I’ve been tempted to build it using Hubot, and its Hubot-irc adapter. But I’ve lost three full evenings trying to make it work, without success. My bug report lead to solve it. It might change in the future, but my node-js skills are close to zero, and my Javascript is a bit above this level.

I needed to succeed. Building a “dumb” IRC bot is quite easy. There are tons of examples you can find on the web. You can extend these bots by adding a plugin system, like Supybot’s or phenny’s. But that’s not good for my use, because it “only” consists of an ephemereal callback function. I needed a “smarter” bot.

Introducing CmdBot

Here is my take. It’s far from being 100% perfect, but I think it takes the best of Python’s introspection mechanism.

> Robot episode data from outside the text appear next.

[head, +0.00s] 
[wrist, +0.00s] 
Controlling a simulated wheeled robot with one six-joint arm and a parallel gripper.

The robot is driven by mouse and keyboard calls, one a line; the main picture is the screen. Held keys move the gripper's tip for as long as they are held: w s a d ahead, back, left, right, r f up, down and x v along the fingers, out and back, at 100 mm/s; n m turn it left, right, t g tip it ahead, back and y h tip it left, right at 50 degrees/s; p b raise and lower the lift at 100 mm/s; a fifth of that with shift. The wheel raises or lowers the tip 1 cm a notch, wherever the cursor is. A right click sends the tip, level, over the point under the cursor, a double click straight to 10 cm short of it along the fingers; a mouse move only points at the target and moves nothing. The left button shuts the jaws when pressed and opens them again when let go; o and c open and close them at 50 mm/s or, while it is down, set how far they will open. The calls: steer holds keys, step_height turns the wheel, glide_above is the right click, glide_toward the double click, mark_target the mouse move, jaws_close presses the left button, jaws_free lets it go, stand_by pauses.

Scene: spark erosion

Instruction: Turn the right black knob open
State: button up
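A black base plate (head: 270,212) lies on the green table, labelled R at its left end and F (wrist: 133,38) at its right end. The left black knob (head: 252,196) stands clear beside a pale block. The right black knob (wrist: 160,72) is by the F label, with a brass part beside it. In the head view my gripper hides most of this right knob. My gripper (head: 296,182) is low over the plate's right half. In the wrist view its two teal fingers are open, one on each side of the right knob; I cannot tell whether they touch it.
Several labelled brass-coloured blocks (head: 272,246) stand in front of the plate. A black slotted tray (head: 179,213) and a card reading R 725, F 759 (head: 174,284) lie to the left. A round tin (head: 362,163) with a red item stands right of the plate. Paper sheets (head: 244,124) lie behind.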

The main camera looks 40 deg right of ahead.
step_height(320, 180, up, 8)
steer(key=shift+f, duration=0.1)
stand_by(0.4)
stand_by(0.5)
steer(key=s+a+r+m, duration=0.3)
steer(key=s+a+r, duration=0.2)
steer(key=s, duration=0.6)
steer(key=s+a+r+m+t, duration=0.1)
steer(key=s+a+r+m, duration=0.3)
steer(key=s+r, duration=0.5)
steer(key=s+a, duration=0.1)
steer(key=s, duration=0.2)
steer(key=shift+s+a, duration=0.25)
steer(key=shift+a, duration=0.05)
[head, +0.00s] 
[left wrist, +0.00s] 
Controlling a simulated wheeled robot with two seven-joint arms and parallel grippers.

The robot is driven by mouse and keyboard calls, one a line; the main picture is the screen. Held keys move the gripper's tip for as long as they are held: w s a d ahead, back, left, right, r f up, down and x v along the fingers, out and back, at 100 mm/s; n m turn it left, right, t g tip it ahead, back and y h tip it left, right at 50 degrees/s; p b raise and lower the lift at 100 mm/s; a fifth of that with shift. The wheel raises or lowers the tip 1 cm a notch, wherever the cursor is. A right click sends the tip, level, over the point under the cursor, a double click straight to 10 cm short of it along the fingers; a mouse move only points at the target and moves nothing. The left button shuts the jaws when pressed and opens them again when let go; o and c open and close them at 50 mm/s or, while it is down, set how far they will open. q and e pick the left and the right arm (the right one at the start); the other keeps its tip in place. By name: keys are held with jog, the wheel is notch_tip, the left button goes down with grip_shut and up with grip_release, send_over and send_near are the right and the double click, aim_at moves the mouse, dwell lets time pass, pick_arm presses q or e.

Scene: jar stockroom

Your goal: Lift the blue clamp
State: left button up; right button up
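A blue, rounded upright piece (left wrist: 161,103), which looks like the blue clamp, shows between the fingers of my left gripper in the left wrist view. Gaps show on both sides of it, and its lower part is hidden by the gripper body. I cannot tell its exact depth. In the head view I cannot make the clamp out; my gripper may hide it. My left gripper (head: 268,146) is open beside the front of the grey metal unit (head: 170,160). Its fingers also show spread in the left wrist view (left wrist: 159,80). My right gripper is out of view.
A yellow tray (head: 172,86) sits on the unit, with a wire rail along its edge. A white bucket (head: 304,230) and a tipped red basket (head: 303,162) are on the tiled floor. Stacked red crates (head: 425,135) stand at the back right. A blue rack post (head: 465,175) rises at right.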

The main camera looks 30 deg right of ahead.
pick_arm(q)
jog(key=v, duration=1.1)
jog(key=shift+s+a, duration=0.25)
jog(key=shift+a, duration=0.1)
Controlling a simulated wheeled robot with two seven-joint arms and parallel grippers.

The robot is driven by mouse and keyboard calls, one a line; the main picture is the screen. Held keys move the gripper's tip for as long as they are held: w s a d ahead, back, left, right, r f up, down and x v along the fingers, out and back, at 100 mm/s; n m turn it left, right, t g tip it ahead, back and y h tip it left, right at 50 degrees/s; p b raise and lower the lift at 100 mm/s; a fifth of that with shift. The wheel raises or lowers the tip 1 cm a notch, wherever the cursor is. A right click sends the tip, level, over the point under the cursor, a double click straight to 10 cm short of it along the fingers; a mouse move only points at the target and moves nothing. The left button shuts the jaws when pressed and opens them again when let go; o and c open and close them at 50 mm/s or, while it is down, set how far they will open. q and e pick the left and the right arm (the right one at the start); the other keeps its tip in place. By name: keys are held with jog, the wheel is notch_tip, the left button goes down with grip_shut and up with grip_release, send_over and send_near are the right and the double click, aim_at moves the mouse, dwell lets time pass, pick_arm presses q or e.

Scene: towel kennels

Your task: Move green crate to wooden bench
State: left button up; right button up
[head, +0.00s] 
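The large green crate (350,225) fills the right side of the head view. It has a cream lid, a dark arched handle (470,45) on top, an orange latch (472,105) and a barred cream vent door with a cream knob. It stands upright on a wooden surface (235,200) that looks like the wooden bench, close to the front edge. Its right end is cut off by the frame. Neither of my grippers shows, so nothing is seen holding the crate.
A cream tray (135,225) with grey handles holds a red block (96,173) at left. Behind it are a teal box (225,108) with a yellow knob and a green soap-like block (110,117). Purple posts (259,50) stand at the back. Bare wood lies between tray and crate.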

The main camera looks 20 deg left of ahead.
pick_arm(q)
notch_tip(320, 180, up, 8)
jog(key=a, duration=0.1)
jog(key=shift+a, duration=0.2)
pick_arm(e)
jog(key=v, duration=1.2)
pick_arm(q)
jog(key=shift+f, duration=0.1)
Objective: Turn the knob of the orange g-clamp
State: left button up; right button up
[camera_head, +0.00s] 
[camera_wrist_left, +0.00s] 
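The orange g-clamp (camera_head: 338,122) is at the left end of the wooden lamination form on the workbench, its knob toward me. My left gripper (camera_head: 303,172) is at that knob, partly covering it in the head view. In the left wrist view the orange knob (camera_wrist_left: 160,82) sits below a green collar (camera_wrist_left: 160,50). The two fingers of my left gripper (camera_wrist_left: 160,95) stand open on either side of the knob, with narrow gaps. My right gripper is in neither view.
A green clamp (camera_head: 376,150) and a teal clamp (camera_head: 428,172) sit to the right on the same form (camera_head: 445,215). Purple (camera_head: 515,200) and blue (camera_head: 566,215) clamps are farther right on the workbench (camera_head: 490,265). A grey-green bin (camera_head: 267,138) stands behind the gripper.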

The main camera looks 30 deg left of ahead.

By the way, why the name “CmdBot”? Because its function loading system has been inspired by the Python’s cmd module, that uses class member introspection to catch the designated functions and execute them.

License

This piece of software is published under the terms of the WTFPL (Do What The Fuck You Want License), that can be summed as its term “0”:

  1. You just DO WHAT THE FUCK YOU WANT TO.

For more information, go to : <http://sam.zoy.org/wtfpl/>

Install

CmdBot is hosted on Github. If you want the latest code, go fetch it here:

https://github.com/brunobord/cmdbot

You can install the program using:

python setup.py install

A cute “ini” file

The mandatory step: building an ini file. You can use the sample bot.ini file that sits in the source code, or edit your own. You just have to know that only two variables must be set in it:

[general]
host = name.your.server
chan = #nameyourchan

The other vars are optional, and usually default values would suit.

The “admin” value

If you want some admin to take this bot over (and you surely need it at some point), set the value with a space-separated list of nicks… e.g.:

admins = nick1 nick2 nick3

You may use the “@admin” decorator in your extended classes to process the bot line only if the user that has send the order is in this nick list.

Want to run the bot?

It’s as simple as:

python bot.py bot.ini

But… your bot won’t be able to do much. Here is a sample “dialog”:

22:31 -!- cmdbot [~cmdbot@127.0.0.1] has joined #cdc
22:31 < cmdbot> Hi everyone.
22:31 < No`> cmdbot: help
22:31 < cmdbot> No`: you need some help? Here is some...
22:31 < cmdbot> Available commands: help, ping
22:32 < No`> cmdbot: ping
22:32 < cmdbot> No`: pong
22:32 -!- cmdbot [~cmdbot@127.0.0.1] has quit [EOF From client]

Want a more clever bot?

Here’s how:

  • Create a module / script with a bot that extends the core bot

  • add it a few “do_[stuff]” commands

  • make it more clever, by using its “brain”

You can see a few example of what a “brainy bot” can do, remember by browsing the bots available in the “samples” directory.

What’s next?

Well… now, the sky is the limit. Extended bots can manipulate data, remember it, treat and process it… And you can still use this bot as a “dumb”, if you want!